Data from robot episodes
——
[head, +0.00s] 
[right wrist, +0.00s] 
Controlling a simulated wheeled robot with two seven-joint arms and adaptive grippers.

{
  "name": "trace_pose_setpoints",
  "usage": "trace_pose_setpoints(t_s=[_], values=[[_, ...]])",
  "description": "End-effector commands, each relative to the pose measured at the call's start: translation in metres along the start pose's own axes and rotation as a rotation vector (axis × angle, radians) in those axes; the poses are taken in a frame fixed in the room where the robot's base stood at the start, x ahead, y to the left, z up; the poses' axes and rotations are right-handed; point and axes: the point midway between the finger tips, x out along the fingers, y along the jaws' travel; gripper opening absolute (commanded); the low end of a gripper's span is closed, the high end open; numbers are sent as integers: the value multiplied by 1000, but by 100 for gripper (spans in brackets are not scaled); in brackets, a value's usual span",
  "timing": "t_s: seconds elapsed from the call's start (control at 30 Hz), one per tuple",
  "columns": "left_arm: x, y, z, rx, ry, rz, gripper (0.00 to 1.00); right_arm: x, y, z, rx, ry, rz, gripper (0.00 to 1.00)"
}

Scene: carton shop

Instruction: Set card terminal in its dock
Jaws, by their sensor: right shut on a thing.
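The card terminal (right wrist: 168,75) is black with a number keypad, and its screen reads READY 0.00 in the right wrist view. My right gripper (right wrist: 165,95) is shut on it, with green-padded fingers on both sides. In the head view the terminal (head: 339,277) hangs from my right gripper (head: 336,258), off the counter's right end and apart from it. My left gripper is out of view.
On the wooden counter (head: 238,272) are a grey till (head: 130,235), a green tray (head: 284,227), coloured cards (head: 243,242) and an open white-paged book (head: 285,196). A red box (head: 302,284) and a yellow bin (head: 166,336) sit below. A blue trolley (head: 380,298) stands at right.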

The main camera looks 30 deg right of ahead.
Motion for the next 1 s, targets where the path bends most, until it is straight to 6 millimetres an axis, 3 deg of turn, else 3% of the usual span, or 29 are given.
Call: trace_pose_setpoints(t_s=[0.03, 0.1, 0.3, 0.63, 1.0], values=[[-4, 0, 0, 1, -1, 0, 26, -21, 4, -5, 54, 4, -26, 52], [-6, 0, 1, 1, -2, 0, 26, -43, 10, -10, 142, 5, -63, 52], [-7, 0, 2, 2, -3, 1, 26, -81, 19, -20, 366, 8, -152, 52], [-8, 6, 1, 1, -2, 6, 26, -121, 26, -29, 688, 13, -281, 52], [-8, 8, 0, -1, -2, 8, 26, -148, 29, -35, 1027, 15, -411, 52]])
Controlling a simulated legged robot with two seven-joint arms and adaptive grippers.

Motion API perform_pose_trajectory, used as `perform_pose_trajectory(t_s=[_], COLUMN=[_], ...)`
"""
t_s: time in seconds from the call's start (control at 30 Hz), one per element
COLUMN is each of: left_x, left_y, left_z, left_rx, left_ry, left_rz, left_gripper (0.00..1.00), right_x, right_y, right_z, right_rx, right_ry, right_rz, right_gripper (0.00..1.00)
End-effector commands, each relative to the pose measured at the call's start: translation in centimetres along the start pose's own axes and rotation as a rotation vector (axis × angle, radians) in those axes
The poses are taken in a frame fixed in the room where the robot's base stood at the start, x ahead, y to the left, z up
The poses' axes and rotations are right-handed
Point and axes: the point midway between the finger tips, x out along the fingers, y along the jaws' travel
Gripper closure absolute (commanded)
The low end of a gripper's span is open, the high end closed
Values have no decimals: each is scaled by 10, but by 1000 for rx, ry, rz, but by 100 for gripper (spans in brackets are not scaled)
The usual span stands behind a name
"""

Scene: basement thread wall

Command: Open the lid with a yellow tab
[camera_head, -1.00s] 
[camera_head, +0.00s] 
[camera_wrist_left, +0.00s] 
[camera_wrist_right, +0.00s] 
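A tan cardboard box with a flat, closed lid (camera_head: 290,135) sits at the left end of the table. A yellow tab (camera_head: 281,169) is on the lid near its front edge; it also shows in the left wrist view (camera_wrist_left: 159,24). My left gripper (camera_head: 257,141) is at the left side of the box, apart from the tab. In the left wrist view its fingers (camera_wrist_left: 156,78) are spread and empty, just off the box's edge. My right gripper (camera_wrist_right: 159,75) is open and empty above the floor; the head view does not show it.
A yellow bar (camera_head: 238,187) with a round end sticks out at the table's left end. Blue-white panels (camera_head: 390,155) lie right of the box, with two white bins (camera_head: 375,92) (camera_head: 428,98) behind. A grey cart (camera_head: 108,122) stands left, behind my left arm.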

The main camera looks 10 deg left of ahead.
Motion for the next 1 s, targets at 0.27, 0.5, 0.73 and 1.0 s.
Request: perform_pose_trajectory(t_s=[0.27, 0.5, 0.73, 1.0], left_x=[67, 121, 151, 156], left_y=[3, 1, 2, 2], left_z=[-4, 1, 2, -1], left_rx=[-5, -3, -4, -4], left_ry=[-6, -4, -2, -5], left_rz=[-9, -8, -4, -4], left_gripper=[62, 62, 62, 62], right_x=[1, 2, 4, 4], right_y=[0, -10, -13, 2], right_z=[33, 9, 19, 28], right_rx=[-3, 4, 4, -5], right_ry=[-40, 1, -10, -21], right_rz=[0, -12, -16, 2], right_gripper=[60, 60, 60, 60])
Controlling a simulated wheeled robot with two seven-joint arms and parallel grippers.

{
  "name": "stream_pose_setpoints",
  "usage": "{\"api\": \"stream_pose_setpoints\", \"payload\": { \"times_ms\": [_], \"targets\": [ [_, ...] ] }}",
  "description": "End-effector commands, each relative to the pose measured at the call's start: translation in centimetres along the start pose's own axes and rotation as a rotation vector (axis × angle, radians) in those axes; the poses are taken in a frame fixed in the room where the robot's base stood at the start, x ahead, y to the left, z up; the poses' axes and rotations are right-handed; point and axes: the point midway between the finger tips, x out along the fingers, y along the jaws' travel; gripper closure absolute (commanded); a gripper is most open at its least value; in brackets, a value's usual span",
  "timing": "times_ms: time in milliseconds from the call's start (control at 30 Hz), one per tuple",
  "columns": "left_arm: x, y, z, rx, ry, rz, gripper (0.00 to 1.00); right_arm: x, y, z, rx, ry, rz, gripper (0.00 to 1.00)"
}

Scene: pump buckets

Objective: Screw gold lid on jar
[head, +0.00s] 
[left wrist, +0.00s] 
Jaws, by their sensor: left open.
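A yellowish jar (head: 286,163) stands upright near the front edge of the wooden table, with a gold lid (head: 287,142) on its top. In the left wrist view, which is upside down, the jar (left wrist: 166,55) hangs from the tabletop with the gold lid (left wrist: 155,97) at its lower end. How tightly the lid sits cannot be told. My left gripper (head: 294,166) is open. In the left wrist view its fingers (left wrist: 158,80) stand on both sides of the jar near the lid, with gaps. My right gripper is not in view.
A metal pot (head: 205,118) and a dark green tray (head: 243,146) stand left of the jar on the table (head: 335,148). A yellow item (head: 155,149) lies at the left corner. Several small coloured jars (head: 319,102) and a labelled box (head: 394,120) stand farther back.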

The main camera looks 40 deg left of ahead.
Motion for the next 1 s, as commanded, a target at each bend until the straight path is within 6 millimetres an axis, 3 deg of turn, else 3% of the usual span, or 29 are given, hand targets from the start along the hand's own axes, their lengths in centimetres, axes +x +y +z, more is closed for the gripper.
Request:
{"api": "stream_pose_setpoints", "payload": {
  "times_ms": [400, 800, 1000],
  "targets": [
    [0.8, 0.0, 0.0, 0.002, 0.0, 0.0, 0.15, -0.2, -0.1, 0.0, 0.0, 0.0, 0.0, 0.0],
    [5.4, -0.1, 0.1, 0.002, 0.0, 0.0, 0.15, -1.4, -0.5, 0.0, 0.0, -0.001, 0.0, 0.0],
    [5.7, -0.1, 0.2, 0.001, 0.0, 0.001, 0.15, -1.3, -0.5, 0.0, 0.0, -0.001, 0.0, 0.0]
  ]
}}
——
DIRECTION: Pull out all lines from the entries above in which the word "path" appears.

EXERCISE OUTPUT:
Motion for the next 1 s, targets where the path bends most, until it is straight to 6 millimetres an axis, 3 deg of turn, else 3% of the usual span, or 29 are given.
Motion for the next 1 s, as commanded, a target at each bend until the straight path is within 6 millimetres an axis, 3 deg of turn, else 3% of the usual span, or 29 are given, hand targets from the start along the hand's own axes, their lengths in centimetres, axes +x +y +z, more is closed for the gripper.

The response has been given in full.